### Given instruction
The lines to extract start at the one containing "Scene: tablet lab" and end with the last line; give them exactly and nothing more.

-- start of Data lines --

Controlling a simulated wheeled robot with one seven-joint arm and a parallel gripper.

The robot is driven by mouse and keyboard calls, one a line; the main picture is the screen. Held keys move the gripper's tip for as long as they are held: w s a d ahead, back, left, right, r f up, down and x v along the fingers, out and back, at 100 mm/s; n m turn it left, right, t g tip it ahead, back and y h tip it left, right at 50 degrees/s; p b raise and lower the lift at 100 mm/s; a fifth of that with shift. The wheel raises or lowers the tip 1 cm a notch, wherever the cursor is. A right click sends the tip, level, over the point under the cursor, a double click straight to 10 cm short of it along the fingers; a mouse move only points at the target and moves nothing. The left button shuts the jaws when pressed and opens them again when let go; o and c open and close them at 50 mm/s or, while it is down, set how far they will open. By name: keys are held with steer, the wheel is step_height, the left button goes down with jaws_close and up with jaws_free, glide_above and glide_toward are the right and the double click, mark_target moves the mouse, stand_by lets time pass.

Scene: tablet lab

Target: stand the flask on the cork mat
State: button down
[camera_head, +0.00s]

-- end of Data lines --

### Final result
Scene: tablet lab

Target: stand the flask on the cork mat
State: button down
[camera_head, +0.00s]

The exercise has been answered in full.